On Thu, May 02, 2002 at 11:33:43PM -0700, Martin J. Bligh wrote:
> into kernel address space for ever. That's a fundamental scalability
> problem for a 32 bit machine, and I think we need to fix it. If we
> map only the pages the process is using into the user-kernel address
> space area, rather than the global KVA, we get rid of some of these
> problems. Not that that plan doesn't have its own problems, but ... ;-)

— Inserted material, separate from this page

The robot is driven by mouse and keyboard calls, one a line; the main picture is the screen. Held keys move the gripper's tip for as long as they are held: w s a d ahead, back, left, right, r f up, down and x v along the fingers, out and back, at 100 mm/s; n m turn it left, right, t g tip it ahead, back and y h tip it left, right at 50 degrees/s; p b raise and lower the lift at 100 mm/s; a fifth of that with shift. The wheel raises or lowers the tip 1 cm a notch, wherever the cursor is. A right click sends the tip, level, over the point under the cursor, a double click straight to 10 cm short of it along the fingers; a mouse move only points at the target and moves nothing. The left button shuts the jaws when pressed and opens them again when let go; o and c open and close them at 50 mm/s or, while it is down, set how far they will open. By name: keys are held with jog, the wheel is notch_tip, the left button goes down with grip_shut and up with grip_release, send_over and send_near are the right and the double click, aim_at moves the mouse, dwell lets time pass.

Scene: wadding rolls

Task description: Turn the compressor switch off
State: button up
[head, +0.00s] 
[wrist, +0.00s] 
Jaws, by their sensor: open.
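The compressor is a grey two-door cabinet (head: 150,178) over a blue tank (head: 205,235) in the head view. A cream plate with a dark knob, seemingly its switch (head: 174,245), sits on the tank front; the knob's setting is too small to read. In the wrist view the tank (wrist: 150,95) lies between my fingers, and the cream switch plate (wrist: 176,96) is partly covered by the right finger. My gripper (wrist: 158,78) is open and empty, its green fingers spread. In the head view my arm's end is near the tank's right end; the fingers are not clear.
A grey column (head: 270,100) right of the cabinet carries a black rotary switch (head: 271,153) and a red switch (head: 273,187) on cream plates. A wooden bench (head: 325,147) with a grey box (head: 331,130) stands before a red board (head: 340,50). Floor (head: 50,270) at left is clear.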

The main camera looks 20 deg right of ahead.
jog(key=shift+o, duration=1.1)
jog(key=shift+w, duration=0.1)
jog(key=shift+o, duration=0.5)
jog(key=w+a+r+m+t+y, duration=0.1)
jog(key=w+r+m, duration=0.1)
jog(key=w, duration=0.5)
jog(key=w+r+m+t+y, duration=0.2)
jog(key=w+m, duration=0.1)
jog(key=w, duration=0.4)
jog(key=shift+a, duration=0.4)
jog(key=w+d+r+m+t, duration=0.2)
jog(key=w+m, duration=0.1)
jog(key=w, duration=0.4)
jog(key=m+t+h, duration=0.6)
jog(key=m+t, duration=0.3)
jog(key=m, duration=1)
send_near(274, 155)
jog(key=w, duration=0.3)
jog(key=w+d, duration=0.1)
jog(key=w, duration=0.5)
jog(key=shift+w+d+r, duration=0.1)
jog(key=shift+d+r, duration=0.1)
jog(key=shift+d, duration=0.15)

:) As said every workaround has a significant drawback at this point.
Starting flooding the tlb with invlpg and pagetable walking every time
we need to do a set_bit or clear_bit test_bit or an unlock_page is both
overkill at runtime and overcomplex on the software side too to manage
those kernel pools in user memory.

just assume we do that and that you're ok to pay for the hit in general
purpose usage, then the next year how will you plan to workaround the
limitation of 64G of physical ram, are you going to multiplex another
64G of ram via a pci register so you can handle 128G of ram on x86 just
not simultaneously? (but that's ok in theory, the cpu won't notice
you're swapping the ram under it, and you cannot keep mapped in virtual
mem more than 4G anyways simultaneously, so it doesn't matter if some
ram isn't visible on the phsical side either)

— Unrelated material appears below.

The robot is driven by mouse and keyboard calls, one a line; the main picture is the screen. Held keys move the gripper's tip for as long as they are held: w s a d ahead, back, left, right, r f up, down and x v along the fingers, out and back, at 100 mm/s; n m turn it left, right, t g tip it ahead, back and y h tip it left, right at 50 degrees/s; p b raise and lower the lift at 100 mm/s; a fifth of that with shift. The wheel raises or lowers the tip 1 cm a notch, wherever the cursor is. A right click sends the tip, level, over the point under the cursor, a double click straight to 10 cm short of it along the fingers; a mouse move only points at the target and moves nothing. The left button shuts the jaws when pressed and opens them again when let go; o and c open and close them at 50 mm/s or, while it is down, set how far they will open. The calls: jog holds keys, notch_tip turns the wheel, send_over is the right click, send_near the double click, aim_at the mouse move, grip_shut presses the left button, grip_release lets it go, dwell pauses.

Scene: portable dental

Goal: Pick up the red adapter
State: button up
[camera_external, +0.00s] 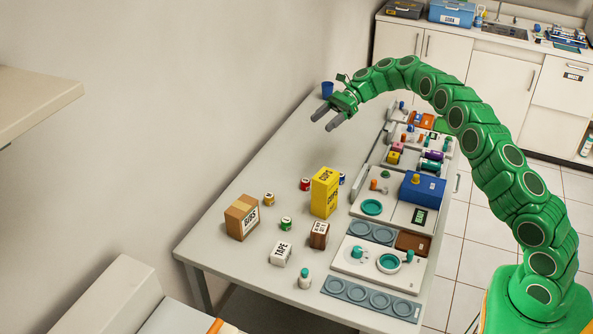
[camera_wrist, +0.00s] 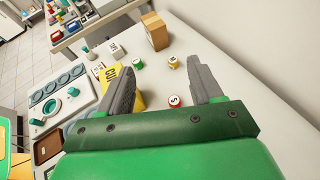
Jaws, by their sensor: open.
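A small red cylinder with a white label (camera_external: 305,184) stands on the grey table, left of the yellow cups box. It also shows in the wrist view (camera_wrist: 175,101), between and beyond my fingers. Red and orange small parts also sit in the far trays; I cannot tell for sure which thing is the red adapter. My gripper (camera_external: 325,121) is open and empty, above the far part of the table and well apart from the red cylinder. In the wrist view its two grey fingers (camera_wrist: 160,66) are spread.
The yellow cups box (camera_external: 325,193) stands tall beside the red cylinder. A brown box (camera_external: 241,217), a yellow jar (camera_external: 269,199), a green jar (camera_external: 286,223) and a white tape box (camera_external: 281,253) stand nearby. Trays line the right side. A blue cup (camera_external: 327,90) stands behind my gripper.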

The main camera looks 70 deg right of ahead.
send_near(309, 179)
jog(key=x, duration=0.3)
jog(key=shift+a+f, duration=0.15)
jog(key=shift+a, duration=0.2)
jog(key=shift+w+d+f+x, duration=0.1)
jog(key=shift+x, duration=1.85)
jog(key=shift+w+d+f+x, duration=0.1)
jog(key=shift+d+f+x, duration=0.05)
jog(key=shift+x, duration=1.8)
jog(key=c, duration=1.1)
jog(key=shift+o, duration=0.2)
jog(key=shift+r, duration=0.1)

I mean, in theory there's no limit, but in practice there's a limit, 64G
is just over the limit for general purpose x86 IMHO, it's at a point
where every workaround for something has a significant performance (or
memory drawback), still very fine for custom apps that needs that much
ram but 32G is the pratical limit of general purpose x86 IMHO.

Ah, and of course you could also use 2M pagetables by default to make it
more usable but still you would run in some huge ram wastage in certain
usages with small files, huge pageins and reads swapout and swapins,
plus it wouldn't be guaranteed to be transparent to the userspace
binaries (for istance mmap offset fields would break backwards
compatibility on the required alignment, that's probably the last
problem though). Despite its also significant drawbacks and the
complexity of the change, probably the 4M pagetables would be the saner
approch to manage more efficiently 64G with only a 800M kernel window.

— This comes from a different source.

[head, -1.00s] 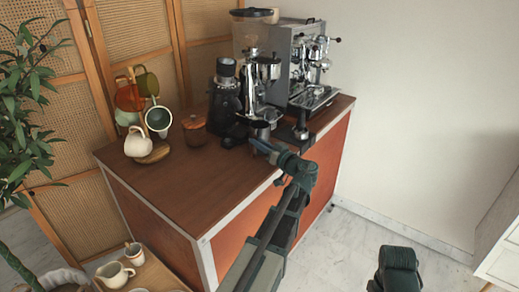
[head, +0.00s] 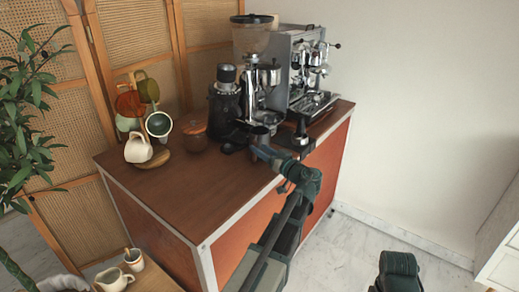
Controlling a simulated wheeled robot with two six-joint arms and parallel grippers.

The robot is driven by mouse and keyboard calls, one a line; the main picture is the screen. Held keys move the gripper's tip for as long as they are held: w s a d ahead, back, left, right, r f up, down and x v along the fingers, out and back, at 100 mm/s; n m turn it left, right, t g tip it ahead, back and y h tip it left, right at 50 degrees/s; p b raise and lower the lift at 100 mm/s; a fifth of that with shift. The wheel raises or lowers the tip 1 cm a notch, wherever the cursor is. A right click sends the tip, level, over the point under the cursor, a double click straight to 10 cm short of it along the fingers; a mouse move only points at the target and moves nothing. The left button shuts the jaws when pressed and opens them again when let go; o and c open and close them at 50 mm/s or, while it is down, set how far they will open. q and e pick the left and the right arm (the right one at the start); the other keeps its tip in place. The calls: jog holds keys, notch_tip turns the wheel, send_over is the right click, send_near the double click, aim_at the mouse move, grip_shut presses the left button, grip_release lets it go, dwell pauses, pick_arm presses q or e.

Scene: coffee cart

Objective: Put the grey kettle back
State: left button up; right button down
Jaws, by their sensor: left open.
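I cannot make out a grey kettle in the head view. My left gripper (head: 263,155) is open, with nothing seen between its fingers. It is over the front right part of the brown cart top (head: 180,190), just in front of the silver coffee grinder (head: 262,85). The gripper hides a little of the cart's edge and of what stands behind it. Part of my right arm shows at the lower right; its gripper is out of the picture.
A black grinder (head: 225,105), an espresso machine (head: 300,65), a brown lidded pot (head: 195,136) and a tree of mugs (head: 158,124) stand on the cart. The front left of the top is clear. A wooden tray (head: 165,270) with a cream pitcher (head: 113,280) is below. A plant (head: 20,130) stands left.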

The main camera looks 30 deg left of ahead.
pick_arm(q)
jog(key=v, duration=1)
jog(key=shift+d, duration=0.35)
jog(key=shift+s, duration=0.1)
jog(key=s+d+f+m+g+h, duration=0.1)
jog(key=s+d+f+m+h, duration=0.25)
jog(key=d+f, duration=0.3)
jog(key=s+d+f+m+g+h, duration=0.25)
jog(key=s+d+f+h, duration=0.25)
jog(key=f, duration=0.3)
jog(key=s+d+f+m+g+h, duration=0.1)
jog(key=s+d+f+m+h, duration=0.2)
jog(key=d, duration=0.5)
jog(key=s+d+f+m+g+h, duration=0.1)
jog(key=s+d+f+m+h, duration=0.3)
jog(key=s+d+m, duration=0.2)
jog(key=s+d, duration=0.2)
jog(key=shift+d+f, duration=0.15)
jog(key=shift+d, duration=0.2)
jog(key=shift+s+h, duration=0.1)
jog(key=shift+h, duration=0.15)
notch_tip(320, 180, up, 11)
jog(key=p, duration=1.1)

> Bear in mind that we've sucessfully used 64Gb of ram in a 32 bit
> virtual addr space a long time ago with Dynix/PTX.

You can use 64G "sucessfully" just now too with 2.4.19pre8 too, as said
in the earlier email there are many applications that doesn't care if
there's only a few meg of zone_normal and for them 2.4.19pre8 is just
fine (actually -aa is much better for the bounce buffers and other vm
fixes in that area). If all the load is in userspace current 2.4 is just
optimal and you'll take advantage of all the ram without problems (let's
assume it's not a numa machine, with numa you'd be better with the fixes
I included in my tree). But if you need the kernel to do some amount of
work, like vfs caching, blkdev cache, lots of bh on pagecache, lots of
vma, lots of kiobufs, skb etc.. then you'd probably be faster if you
boot with mem=32G or at least you should take actions like recompiling
the kernel as CONFIG_2G that would then break SGA large 1.7G etc...

> > So at the end you'll be left with
> > only say 5/10M per node of zone_normal that will be filled immediatly as
> > soon as you start reading some directory from disk. a few hundred mbyte
> > of vfs cache is the minimum for those machines, this doesn't even take
> > into account bh headers for the pagecache, physical address space
> > pagecache for the buffercache, kiobufs, vma, etc...
> Bufferheads are another huge problem right now. For a P4 machine, they
> round off to 128 bytes per data structure. I was just looking at a 16Gb
> machine that had completely wedged itself by filling ZONE_NORMAL with

Go ahead, use -aa or the vm-33 update, I fixed that problem a few days
after hearing about it the first time (with the due credit to Rik in a
comment for showing me such problem btw, I never noticed it before).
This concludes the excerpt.